Un rapport publié par le groupe de réflexion basé à Washington, DC, le Center for Economic and Policy Research, estime que les sanctions ont causé la mort de plus de 40 000 Vénézuéliens sur une période de 12 mois entre 2017 et 2018. Des millions de Vénézuéliens ont tout simplement quitté le pays.

Les Nations Unies ont formellement condamné les sanctions, exhorté tous les États membres à les lever et ont même discuté des réparations que les États-Unis devraient verser au Venezuela. Un rapporteur (américain) de l'ONU s'est rendu dans le pays et a comparé les actions des États-Unis à un « siège médiéval » et a demandé qu'une enquête soit ouverte contre Washington pour de possibles « crimes contre l'humanité ».

En dehors des petits sites de médias indépendants, cette information n’a été rapportée nulle part dans la presse américaine.

Une fois au pouvoir, Trump a intensifié la guerre économique, sentant l'occasion de, selon ses propres termes , « s'emparer de tout ce pétrole ». Trump, selon les propos tenus à la Maison-Blanche à l'époque, rêvait d'une invasion totale, déclarant que ce serait « cool » de le faire, car le Venezuela « fait véritablement partie des États-Unis ». 

Certains, comme le conseiller à la sécurité nationale John Bolton, étaient favorables au plan, mais des voix plus « modérées » l’ont emporté, arguant que le simple fait d’organiser des vagues d’attaques terroristes à l’intérieur du pays ramènerait le Venezuela aux mains des Américains.

En 2018, Maduro a échappé de justesse à une tentative d'assassinat. Le président vénézuélien a accusé les États-Unis d'être derrière le complot. Les mémoires de Bolton, intitulées « The Room Where It Happened » , insinuent fortement que Maduro avait des raisons de soupçonner la Maison-Blanche d'être impliquée.

Tout au long de cette période, l’administration Trump a demandé à l’opposition vénézuélienne de boycotter les élections, préférant tenter de renverser Maduro par la force.

En 2019, il a soutenu une tentative insolite de Juan Guaidó, dirigeant relativement inconnu d'un petit parti d'extrême droite, de s'autoproclamer véritable président du Venezuela sur une base formelle. Trump a immédiatement reconnu Guaidó et a fait pression sur des dizaines de pays occidentaux pour qu'ils fassent de même.

Des membres de l'équipe rapprochée de Trump ont accentué la pression sur Maduro. Bolton s'est laissé voir avec un bloc-notes sur lequel était écrit « 5 000 soldats en Colombie », tandis que Marco Rubio tweetait à Maduro des images du corps mutilé du dirigeant libyen Mouammar Kadhafi, une menace évidente pour ce que les États-Unis préparaient contre lui.

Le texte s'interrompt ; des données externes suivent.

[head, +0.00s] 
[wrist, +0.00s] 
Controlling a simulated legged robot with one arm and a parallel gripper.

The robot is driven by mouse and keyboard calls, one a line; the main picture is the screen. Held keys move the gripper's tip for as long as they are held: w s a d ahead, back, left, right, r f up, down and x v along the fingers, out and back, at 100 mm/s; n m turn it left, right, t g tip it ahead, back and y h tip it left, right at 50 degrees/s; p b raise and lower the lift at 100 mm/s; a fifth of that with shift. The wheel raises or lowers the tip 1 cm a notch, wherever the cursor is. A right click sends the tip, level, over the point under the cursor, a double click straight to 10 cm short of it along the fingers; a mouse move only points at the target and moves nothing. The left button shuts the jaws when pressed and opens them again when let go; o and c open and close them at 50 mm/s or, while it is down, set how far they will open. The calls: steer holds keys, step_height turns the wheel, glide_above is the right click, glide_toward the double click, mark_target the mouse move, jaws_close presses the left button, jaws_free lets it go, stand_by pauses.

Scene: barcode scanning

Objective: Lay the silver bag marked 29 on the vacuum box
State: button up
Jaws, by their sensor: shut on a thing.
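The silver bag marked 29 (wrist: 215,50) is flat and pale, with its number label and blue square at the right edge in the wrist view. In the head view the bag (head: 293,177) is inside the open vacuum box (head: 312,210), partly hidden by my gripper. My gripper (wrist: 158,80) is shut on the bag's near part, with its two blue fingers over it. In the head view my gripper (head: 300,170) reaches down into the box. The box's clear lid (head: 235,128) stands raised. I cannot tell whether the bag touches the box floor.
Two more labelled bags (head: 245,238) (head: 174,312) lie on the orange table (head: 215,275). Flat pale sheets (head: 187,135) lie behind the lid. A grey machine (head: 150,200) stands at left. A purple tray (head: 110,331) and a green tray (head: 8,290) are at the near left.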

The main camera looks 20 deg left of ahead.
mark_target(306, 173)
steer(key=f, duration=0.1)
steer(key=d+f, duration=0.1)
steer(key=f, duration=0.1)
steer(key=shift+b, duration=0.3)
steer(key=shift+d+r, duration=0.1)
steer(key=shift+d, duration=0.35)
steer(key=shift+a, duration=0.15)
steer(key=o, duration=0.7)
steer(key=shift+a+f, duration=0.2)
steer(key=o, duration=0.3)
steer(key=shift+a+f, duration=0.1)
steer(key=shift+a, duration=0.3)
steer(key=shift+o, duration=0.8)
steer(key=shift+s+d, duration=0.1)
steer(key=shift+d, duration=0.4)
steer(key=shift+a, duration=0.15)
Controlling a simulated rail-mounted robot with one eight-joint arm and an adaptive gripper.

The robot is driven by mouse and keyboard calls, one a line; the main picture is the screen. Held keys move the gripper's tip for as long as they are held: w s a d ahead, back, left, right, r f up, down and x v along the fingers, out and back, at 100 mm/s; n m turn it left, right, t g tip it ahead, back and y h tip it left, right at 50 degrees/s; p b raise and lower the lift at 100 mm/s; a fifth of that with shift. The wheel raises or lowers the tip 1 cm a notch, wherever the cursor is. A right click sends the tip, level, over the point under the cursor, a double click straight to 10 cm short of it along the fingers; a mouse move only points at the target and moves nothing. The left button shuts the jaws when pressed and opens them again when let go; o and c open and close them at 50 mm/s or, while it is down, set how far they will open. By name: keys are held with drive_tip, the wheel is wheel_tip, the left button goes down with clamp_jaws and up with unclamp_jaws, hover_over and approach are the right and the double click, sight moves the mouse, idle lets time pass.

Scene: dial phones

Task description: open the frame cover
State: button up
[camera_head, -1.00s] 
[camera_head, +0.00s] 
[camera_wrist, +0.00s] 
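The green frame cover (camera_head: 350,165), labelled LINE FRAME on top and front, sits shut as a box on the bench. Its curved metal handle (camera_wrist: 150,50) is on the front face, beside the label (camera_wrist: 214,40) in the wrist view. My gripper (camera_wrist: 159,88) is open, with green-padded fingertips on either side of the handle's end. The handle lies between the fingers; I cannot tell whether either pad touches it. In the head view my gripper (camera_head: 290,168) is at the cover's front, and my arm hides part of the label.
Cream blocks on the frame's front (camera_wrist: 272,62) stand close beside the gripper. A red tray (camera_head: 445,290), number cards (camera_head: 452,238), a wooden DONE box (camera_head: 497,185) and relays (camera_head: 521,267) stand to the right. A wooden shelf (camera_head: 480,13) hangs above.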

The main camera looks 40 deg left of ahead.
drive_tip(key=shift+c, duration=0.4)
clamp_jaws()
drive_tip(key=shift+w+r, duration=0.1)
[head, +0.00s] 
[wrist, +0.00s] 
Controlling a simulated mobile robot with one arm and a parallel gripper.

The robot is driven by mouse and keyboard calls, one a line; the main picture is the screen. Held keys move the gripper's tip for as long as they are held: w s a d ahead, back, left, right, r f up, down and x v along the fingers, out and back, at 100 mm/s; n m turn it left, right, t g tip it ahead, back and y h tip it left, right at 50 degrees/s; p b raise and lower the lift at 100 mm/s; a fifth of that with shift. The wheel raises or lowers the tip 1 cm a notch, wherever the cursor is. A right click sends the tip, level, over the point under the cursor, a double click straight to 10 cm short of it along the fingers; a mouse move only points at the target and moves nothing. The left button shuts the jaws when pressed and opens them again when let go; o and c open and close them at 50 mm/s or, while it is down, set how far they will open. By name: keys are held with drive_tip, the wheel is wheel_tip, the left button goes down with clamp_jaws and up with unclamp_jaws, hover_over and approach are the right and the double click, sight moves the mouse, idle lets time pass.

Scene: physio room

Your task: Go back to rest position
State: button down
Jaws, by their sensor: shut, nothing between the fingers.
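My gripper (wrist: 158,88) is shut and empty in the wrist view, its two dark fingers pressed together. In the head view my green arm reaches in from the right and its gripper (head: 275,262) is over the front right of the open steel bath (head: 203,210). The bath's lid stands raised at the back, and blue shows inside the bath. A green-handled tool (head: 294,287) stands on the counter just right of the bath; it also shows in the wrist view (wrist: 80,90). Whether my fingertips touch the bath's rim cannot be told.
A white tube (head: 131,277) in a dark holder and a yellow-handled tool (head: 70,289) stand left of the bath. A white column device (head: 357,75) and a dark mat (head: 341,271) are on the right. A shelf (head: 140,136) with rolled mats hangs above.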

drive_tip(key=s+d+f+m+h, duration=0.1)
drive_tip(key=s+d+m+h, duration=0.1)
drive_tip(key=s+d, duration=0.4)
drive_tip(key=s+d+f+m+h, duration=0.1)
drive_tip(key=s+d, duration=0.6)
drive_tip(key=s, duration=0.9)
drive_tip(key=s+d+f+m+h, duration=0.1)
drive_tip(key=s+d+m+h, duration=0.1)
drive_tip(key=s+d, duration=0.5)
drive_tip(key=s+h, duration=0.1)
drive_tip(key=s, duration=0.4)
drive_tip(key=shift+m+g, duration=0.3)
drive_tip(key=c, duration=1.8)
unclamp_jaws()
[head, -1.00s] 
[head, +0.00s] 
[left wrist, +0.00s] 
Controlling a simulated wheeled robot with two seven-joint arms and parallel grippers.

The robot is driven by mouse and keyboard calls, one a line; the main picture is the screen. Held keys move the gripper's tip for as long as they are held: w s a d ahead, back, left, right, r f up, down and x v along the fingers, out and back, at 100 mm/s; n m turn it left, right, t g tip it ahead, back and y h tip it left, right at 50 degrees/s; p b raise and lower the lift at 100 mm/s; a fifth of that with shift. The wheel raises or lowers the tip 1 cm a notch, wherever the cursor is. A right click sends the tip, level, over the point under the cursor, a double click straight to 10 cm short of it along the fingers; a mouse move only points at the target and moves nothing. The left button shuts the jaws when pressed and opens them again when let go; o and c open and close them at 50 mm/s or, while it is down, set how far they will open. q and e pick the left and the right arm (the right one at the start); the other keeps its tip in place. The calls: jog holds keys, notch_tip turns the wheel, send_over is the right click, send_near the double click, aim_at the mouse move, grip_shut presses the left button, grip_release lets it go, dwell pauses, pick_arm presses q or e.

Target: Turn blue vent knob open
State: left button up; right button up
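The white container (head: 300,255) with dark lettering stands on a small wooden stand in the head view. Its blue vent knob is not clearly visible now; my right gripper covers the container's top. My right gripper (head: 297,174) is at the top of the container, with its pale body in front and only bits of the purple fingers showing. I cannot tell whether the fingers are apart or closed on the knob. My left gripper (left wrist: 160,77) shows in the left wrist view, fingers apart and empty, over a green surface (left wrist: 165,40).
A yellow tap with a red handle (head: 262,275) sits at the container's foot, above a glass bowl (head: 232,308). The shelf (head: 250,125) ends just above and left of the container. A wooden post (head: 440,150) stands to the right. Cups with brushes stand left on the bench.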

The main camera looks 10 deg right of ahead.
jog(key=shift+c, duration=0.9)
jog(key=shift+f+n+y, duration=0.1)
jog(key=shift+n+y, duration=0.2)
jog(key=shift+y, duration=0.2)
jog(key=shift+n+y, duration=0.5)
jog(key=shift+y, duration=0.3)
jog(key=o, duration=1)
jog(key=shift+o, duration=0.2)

À trois reprises en 2019, les responsables américains ont publié des déclarations disant aux Vénézuéliens qu’aujourd’hui était le jour où ils gagneraient leur liberté, les exhortant à descendre dans la rue et ordonnant aux officiers militaires vénézuéliens de se rebeller et de marcher sur le palais présidentiel.

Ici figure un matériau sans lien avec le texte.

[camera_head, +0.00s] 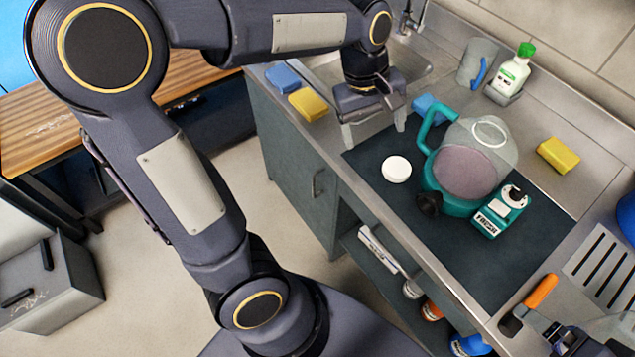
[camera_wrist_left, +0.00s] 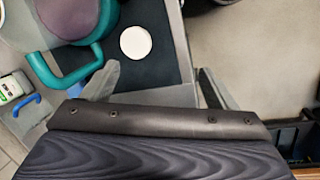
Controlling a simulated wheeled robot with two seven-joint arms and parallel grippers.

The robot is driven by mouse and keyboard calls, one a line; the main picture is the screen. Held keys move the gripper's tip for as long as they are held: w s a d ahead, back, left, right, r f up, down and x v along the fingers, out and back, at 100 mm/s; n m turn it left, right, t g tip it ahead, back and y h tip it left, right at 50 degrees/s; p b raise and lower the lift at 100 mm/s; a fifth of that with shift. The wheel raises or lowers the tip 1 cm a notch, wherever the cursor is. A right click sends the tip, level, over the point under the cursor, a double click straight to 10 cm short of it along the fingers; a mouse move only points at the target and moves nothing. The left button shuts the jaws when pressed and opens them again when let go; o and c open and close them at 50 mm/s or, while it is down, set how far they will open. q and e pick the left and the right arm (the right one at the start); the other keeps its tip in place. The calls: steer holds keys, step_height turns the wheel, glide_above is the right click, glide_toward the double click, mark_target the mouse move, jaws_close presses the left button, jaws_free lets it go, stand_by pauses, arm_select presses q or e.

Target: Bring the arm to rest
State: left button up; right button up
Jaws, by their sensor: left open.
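My left gripper (camera_head: 374,132) hangs over the counter's front edge, left of the dark mat, with its two fingers spread and nothing between them. In the left wrist view the fingers of my left gripper (camera_wrist_left: 157,85) stand wide apart. A white round lid or disc (camera_head: 396,169) lies on the mat, to the right of the gripper and apart from it; it also shows in the wrist view (camera_wrist_left: 136,42). A dark mechanical part at the bottom right corner of the head view may belong to my right arm; its jaws cannot be made out.
A teal-handled clear canister (camera_head: 466,172) and a teal box marked FRESH (camera_head: 500,212) stand on the mat (camera_head: 455,255). Yellow (camera_head: 308,105) and blue (camera_head: 283,78) sponges lie by the sink. An orange-handled tool (camera_head: 541,291) lies at lower right. Floor space lies left of the counter.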

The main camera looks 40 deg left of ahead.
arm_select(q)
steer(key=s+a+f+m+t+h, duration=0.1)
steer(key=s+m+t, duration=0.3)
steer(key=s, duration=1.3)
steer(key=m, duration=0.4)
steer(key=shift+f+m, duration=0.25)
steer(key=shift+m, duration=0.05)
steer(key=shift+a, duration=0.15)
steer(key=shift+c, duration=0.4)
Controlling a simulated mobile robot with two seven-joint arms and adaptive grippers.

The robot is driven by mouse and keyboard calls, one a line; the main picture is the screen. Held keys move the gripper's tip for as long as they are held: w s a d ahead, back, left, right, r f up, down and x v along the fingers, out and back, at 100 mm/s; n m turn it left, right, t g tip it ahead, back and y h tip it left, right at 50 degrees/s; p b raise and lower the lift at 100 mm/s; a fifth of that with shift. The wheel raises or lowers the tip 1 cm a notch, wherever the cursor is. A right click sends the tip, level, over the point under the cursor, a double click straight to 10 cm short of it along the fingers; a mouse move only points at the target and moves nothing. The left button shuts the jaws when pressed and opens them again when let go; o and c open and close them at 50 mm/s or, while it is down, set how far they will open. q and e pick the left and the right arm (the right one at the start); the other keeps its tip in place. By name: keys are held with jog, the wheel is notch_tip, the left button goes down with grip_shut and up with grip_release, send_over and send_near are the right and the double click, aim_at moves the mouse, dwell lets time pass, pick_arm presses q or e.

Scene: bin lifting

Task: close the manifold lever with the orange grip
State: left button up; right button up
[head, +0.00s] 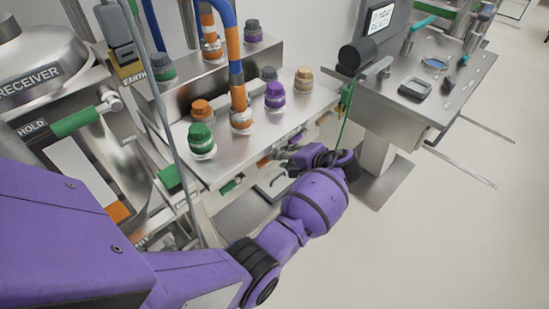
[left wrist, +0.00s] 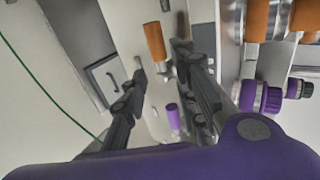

Les Vénézuéliens ont cependant rejeté ces appels, et Guaidó n'a pu se déplacer à l'intérieur du pays sans être interpellé, hué et attaqué. Moins de 0,1 % des forces armées ont fait défection, ce qui a entraîné l'effondrement du mouvement.

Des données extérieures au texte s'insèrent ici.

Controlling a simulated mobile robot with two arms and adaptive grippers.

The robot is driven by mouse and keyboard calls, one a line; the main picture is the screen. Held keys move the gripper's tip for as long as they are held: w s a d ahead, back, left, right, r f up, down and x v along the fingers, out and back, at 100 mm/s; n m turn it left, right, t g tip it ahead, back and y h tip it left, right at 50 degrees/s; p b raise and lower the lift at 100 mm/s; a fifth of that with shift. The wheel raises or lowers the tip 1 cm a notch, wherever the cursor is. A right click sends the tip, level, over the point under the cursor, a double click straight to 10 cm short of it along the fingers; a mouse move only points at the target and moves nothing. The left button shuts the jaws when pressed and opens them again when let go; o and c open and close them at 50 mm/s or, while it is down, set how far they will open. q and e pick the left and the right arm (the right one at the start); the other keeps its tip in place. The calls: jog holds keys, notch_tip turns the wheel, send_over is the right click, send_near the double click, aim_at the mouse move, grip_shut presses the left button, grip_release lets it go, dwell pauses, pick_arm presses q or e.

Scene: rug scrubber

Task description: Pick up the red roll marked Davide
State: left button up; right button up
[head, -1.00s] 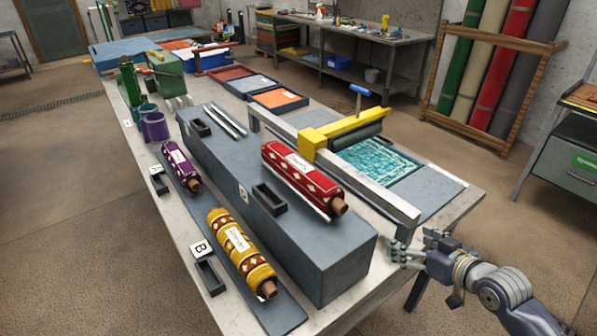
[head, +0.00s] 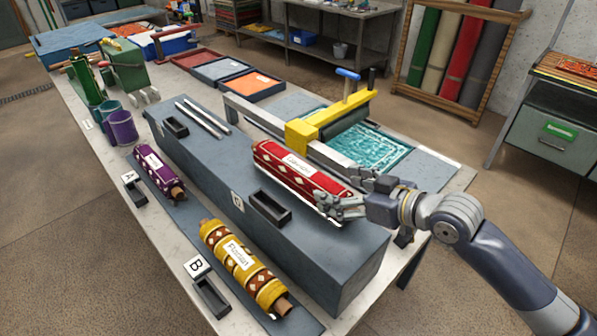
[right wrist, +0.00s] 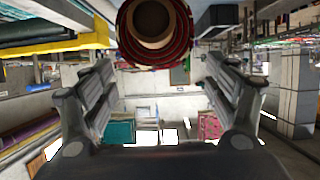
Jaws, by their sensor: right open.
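The label's lettering is too small to read surely. My right gripper (head: 345,193) is open at the roll's near end, its fingers hiding that end in the head view. In the right wrist view the roll's round end with its brown core (right wrist: 153,25) shows at the top, between the open fingers (right wrist: 160,66). I cannot tell whether the fingers touch it. My left gripper is out of view.
A yellow roll (head: 240,262) and a purple roll (head: 157,172) lie on a lower grey strip to the left. A yellow-framed roller tool (head: 315,130) on a metal rail stands close behind the red roll. Small black trays (head: 271,208) sit nearby.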

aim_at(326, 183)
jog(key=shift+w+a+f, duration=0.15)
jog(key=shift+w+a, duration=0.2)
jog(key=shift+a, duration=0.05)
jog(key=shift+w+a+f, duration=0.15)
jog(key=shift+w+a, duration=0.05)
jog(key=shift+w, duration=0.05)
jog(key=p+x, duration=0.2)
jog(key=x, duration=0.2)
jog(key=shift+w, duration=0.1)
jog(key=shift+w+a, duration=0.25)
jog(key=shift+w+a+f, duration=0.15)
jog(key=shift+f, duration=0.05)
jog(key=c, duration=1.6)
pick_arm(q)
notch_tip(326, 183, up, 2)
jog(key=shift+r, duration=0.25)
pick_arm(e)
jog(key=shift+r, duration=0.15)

Incapable de déclencher une révolte populaire ou une rébellion militaire, Washington a eu recours à une approche plus directe. En mai 2020, une force d'invasion amphibie de mercenaires, dirigée par d'anciens Bérets verts américains, a tenté de s'introduire par la force dans le palais présidentiel et d'installer Guaidó comme dictateur. 

L'opération, planifiée aux États-Unis et approuvée par la Maison-Blanche après des réunions à l'hôtel Trump de Washington et au Trump Doral Resort en Floride, s'est soldée par un échec cuisant , les meneurs se rendant aux premiers signes de résistance. Ses détracteurs ont surnommé cet échec la « Baie des Porcelets » de Trump. 

Finalement, les États-Unis ont abandonné Guaidó, lui retirant leur reconnaissance en 2023. Aujourd’hui, il réside à Miami, où il a été nommé à un poste à la Florida Atlantic University.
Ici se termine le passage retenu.